I was talking to a friend about "The Hobbit" films today and he was asking me to remind him about what happens in Lake-Town in the film as opposed to the book. We talked about it for a bit, and I found myself thinking about how little resemblance Lake-Town in the second film has to the book.

Consider the following:
Book: The Dwarves openly announce themselves
Film: The Dwarves hide and enter the town in secret, with much climbing through toilets and so forth

Book: Many Lake Men are impressed or excited by the idea of the King Under the Mountain returning, and to curry favour the Master puts them up in comfort and style with gifts and servants
Film: The film switches focus to Bard and his family, and Bard's investigation into the truth of Thorin's claims, as well as his power struggle with the Master. Meanwhile, the Dwarves try to steal weapons from the town armoury (for some reason) and are caught; Thorin gives a big speech about gold to win their favour and the Master helps them for that reason; his motivations are comparable to the book

Book: With the help of the Lake Men, the Dwarves set off up the River Running for the Mountain
Film: The Dwarves set off alone, and some of them even stay behind

Apart from, perhaps, the Master's motivation, the entire sequence bears astonishingly little relation to the book. Now, the argument would be, of course, that the filmmakers told the story that they wanted to tell, and thus they changed it. That's reasonable enough.

Yet thinking about sequences like this, I can't help but feel like to an extent this is the product of a screenwriting conversation that goes like this:
"What happens after the Elvenking?"
"Lake-Town, isn't it?"
"Yeah. What happens then?"
"We have to introduce Bard, so what if the Dwarves sneak in on his barge?"
"Yes, and they can get caught stealing weapons from the town armoury."
"That would be very dramatic. Now, isn't there a leader or someone in Lake Town?"

You get the idea. One thing that has always struck me about Jackson's films as adaptations is their inconsistent approach. On one level, they follows the narratives closely, more or less including all the main "stages" of the story on a level of surface memory of the individual episodes "Trolls - Rivendell - Goblin Town - Wolves - Beorn - Mirkwood" etc. Yet the individual details of those episodes often bear little to no relation whatsoever to the text.

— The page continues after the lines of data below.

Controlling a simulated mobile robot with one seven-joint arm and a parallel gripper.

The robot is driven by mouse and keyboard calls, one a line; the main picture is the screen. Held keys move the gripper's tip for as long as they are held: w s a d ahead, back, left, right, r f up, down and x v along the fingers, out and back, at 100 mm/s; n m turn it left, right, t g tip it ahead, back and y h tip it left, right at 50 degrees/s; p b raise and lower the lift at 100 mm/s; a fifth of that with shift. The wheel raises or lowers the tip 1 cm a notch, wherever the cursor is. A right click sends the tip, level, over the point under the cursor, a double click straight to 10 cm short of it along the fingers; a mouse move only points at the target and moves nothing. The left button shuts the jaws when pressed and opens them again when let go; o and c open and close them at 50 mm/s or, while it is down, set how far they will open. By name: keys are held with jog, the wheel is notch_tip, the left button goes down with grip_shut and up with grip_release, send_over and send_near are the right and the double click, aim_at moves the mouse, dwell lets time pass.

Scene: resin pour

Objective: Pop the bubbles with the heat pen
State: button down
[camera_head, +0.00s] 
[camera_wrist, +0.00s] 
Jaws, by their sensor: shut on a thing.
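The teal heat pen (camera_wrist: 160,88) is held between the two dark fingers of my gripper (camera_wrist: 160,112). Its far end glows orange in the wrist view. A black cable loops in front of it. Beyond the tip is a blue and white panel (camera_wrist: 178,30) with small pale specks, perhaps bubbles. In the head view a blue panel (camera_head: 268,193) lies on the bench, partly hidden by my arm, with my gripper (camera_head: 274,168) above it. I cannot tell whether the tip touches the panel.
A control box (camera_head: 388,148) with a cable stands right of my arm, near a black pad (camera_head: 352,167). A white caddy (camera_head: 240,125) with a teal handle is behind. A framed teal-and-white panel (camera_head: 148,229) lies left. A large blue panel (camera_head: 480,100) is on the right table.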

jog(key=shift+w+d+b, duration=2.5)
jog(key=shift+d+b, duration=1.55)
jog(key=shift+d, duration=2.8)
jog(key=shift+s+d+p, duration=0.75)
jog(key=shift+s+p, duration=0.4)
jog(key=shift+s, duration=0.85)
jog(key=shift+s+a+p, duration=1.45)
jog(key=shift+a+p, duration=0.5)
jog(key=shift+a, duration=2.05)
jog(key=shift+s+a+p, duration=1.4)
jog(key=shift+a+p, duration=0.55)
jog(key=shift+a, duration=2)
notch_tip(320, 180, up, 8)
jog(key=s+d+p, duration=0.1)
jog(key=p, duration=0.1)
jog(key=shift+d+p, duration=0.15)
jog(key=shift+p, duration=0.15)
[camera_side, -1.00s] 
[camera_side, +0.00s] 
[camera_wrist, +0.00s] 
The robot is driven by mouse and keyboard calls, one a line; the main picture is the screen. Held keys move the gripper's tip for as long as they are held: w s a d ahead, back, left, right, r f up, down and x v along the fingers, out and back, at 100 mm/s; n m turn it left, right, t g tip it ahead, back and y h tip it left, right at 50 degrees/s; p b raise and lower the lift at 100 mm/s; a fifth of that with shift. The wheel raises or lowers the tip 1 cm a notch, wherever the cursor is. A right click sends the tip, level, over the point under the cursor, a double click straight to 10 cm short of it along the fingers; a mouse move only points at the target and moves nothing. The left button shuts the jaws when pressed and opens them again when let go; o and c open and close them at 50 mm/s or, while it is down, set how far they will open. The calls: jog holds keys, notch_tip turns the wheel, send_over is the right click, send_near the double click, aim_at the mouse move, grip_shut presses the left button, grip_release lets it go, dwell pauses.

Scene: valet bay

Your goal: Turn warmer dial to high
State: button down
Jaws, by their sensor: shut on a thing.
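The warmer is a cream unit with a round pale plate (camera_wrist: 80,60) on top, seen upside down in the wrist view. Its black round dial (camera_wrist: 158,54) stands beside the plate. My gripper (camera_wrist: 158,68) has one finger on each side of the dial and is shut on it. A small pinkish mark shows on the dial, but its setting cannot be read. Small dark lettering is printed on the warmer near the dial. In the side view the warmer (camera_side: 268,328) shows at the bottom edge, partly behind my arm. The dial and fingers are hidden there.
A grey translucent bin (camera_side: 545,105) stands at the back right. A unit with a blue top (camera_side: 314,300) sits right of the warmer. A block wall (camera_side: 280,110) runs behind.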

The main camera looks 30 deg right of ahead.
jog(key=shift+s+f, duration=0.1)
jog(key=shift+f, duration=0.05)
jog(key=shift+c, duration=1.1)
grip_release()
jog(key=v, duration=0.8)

It leaves me thinking of these films as "adaptation by hazy memory", like a script written by someone who had an above-average knowledge of the narrative, but hadn't read it in a long time, so they remembered only the broad strokes and not the details; as if, had they remembered or considered what Professor Tolkien wrote closely, that there was no need to fill in the details with their own inventions, as he had done so already, but they had forgotten.

Has this occurred to anyone else? In hindsight I think it's one of the things I find most unsatisfying about the films, and inadequate about protestations of their "faithfulness" - do they retain superficial elements because these signify the narrative in the popular consciousness, but ignore the specifics because they have forgotten they exist?

Are there any other comparable moments from either trilogy? I think "The Lord of the Rings" might be less guilty of this than "The Hobbit", featuring compression over invention, but parts like the Trolls, like Mirkwood and like the last stage of the journey to the Mountain seem to feature this "vague adaptation" quality quite substantially.
"Since the evening of that day we have journeyed from the shadow of Tol Brandir."
"On foot?" cried Éomer.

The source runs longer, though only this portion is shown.